=== WHAT IS ASKED ===
Report how many lines hold the word "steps"; answer with the number alone.

=== AVAILABLE DATA ===
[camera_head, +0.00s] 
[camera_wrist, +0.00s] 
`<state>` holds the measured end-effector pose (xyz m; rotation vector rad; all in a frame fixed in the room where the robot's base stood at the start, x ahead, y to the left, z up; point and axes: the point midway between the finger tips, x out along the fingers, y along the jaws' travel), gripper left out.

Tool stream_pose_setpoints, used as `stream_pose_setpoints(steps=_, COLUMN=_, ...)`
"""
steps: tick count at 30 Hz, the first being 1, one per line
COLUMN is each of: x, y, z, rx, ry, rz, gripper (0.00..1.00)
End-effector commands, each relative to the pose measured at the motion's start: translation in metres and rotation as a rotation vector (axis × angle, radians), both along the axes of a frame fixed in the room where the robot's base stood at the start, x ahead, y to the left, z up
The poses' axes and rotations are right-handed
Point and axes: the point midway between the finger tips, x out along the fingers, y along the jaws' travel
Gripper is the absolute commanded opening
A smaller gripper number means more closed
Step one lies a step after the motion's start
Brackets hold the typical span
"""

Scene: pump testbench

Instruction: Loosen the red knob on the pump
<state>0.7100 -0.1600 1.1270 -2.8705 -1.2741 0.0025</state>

=== WRITTEN RESPONSE ===
2